I say these things to get you to realize that your little decisions in life make a big different. You have to look deeper than the surface. You have to realize there is a reason why we are to do all things for the glory of God. All things, big or small. Everything. You have no idea how big an impact your decisions and actions can make; even if you never see the results until eternity, when God rewards you with the knowledge of how he used you in so many vital ways.

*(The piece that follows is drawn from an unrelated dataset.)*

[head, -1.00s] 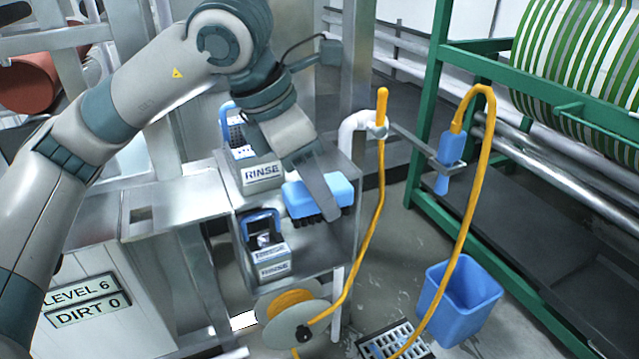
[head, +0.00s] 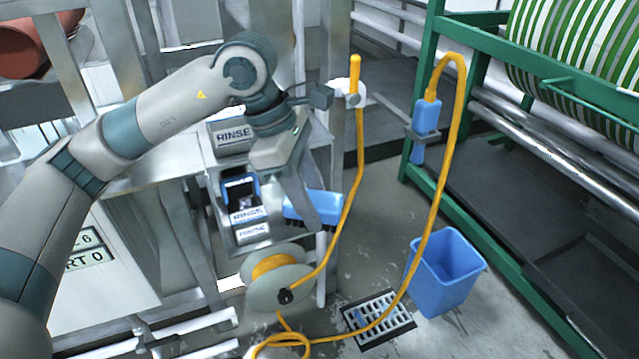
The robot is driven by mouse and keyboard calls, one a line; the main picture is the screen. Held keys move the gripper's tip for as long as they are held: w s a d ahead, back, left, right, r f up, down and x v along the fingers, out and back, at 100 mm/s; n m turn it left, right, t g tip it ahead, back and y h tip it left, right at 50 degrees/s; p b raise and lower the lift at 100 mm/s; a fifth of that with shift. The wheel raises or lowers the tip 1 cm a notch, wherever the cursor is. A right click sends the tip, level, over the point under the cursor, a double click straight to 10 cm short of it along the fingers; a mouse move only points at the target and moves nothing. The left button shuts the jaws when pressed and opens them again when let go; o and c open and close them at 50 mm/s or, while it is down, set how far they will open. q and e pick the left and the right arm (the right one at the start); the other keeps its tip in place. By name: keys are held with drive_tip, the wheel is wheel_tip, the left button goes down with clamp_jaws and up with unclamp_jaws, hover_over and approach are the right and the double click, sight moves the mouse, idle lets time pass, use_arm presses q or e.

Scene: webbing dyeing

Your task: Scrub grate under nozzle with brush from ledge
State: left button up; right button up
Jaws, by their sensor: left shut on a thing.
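A blue brush (head: 324,205) with dark bristles facing down is held in my left gripper (head: 312,212), whose fingers are shut on it, just right of the rinse ledge. The grate (head: 379,318) lies in the floor at the bottom centre, lower right of the brush and well apart from it; something small and blue shows on its left part. The blue nozzle (head: 426,117) hangs from a bracket on the green frame, with a yellow hose looping from its top. My right gripper is not in view.
A blue bucket (head: 447,272) stands right of the grate. The yellow hose (head: 432,215) passes down across the grate's edge to a reel (head: 279,277) at the left. Rinse-labelled holders (head: 249,216) sit on the metal stand. The green frame (head: 445,195) bounds the right side.

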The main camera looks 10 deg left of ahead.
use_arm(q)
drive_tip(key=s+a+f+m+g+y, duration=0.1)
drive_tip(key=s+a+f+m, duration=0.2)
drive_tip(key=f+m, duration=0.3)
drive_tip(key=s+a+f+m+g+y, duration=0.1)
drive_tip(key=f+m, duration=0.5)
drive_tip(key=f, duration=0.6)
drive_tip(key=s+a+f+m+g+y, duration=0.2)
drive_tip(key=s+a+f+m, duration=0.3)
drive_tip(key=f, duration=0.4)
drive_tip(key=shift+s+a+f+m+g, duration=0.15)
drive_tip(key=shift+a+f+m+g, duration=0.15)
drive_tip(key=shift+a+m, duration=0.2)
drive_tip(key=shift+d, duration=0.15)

There are three major categories I want to cover in this series:

1) Purchases Based on Biblical Principles

2) Spending Wisely and Doing Business With Christian Principles

3) Time Stewardship

All of these topics have to do with the subject of stewardship. Our whole lives are issues of stewardship. And speaking of stewardship, my wife has been reading me portions of a book called To Whom Much is Given by G. Ernest Thomas, which I am beginning to be convinced that it is probably the most needed and greatest Christian book ever written. It is funny because it is virtually unknown. It is written by a man who is probably not even alive anymore, written in 1956 I believe. We found it at a Mennonite thrift shop a couple of months ago. I could not find much information at all about the author or the book. But I will be quoting from the book in this series of blog posts, because the material in it is so good.

May the Lord Jesus Christ use what is written for his glory, and direct the content that goes into the series of posts to come. Amen.